Morandini chiarisce che sebbene da una parte vi sia una documentazione puntuale di quanti pronunciamenti magistrali vi siano stati per sfatare questo falso mito dell’ebraismo fatto di omicidi rituali, dall’altra vi è una concreta persistenza da parte di una certa fazione del mondo cristiano di questo immaginario negativo dell’ebreo. “Una dimostrazione esemplare è il caso del pittore tradizionalista Giovanni Gasparro che nel 2020 ha riproposto con una sua opera, tra l’altro brutta, il martirio di San Simonino per omicidio rituale ebraico. Un’immagine che è stata molto diffusa sul web, una scelta infelice, criticata duramente sia dalle comunità ebraiche, sia dal mondo cattolico. La stessa Diocesi di Trento ha deprecato questo tipo di scelta, ha affermato Morandini.
L’antigiudaismo luterano
Un personaggio che appartiene alla tematica affrontata è senza dubbio Martin Lutero, il quale, come ben dice Morandini, aveva aspettative favorevoli nei confronti del mondo ebraico, poiché speranzoso che la sua riproposizione di un cristianesimo profondamente radicato nelle sacre scritture potesse avvicinare gli ebrei alla fede cristiana. “Sappiamo che quando questo non si è realizzato Lutero si è scatenato, scrivendo testi come il trattato del 1543 intitolato Degli ebrei e delle loro menzogne, un libro decisamente antigiudaico che invocava addirittura ad azione violente nei confronti degli ebrei, un testo oggi che le chiese evangeliche disconoscono e hanno espunto dall’insieme dei loro libri confessionali”.

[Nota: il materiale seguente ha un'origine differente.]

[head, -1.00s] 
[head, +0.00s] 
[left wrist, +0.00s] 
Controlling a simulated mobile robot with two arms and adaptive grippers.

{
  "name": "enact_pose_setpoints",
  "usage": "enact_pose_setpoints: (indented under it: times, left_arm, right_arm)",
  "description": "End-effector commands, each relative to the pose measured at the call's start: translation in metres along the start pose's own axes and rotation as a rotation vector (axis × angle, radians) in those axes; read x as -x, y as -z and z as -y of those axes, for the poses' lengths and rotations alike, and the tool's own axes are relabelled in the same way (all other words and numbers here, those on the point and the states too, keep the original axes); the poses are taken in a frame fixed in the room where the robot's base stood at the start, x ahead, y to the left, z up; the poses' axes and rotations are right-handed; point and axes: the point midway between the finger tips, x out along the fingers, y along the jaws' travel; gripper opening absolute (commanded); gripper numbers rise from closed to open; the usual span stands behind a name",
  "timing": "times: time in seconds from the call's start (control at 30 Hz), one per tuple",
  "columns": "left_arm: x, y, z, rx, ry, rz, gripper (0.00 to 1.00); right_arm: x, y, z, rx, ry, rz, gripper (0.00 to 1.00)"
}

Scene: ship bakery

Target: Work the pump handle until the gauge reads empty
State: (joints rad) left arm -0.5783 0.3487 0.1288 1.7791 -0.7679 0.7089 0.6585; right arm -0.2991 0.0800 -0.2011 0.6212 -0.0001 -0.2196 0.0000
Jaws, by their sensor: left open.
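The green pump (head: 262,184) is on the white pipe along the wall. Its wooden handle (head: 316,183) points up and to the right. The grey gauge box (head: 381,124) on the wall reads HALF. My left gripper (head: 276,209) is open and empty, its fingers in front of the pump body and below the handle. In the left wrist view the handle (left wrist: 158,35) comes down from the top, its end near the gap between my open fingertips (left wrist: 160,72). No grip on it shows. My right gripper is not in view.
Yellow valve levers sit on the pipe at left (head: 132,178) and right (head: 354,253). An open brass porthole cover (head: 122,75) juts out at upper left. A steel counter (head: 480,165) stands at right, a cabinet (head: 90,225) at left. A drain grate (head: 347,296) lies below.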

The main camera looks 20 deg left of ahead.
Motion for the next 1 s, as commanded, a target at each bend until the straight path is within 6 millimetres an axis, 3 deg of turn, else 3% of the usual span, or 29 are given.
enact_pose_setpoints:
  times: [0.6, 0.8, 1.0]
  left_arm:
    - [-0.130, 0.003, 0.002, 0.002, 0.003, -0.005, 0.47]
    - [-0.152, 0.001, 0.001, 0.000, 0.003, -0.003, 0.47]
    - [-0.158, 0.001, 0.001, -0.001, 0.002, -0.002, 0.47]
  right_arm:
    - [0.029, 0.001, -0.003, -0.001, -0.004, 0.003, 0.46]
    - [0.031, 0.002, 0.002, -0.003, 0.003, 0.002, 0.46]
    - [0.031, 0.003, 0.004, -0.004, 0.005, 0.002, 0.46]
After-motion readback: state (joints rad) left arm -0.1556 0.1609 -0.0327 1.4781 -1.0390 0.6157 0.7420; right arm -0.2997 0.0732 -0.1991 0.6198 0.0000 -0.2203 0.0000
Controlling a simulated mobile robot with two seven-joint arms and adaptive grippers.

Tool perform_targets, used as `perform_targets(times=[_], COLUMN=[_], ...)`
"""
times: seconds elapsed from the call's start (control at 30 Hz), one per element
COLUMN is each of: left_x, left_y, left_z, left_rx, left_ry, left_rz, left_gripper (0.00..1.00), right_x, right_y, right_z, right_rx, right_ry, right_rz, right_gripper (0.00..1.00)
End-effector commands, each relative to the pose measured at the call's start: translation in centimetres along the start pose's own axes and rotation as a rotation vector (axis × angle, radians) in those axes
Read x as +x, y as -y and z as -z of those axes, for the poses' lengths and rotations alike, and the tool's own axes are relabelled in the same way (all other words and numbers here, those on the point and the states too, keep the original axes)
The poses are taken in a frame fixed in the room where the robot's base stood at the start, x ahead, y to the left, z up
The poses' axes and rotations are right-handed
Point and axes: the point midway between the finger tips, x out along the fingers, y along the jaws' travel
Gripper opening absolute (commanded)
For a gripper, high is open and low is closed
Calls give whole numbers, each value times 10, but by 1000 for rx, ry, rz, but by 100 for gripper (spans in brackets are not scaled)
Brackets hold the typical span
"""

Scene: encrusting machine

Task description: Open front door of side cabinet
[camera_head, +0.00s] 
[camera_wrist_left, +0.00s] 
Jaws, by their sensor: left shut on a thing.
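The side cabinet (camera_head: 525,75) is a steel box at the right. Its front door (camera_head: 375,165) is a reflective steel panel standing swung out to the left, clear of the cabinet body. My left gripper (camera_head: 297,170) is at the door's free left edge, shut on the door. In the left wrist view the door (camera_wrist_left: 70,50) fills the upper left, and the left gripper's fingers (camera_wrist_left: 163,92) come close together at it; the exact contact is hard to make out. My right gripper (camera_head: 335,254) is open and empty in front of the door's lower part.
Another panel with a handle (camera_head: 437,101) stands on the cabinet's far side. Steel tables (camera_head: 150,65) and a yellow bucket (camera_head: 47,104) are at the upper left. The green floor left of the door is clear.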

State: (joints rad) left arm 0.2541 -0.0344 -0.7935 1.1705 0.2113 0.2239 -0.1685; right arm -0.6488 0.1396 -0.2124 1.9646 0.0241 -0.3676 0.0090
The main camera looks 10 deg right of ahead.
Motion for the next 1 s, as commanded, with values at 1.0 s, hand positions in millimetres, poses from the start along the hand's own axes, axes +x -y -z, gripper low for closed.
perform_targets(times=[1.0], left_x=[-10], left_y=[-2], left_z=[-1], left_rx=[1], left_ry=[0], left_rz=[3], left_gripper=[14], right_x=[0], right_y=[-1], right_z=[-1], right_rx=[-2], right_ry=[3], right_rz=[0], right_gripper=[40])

Una storia che viene da lontano ma che pesa come un macigno, tant’è che ben cinque secoli dopo, non sfuggì alle mistificazioni propagandistiche messe in atto dalla Germania nazista. Una strumentalizzazione “che conferì una patina religiosa al proprio antisemitismo che non era fondamentalmente di matrice cristiana ma che ha attinto a stereotipi cristiani e protestanti. Forse dal punto di vista simbolico ciò che ha avuto il massimo impatto per la chiesa cattolica è la richiesta di perdono da parte di Giovanni Paolo II nel 2000 per i peccati commessi non solo dai singoli credenti ma dalla comunità ecclesiale contro gli ebrei”, ha detto Morandini al termine del suo intervento.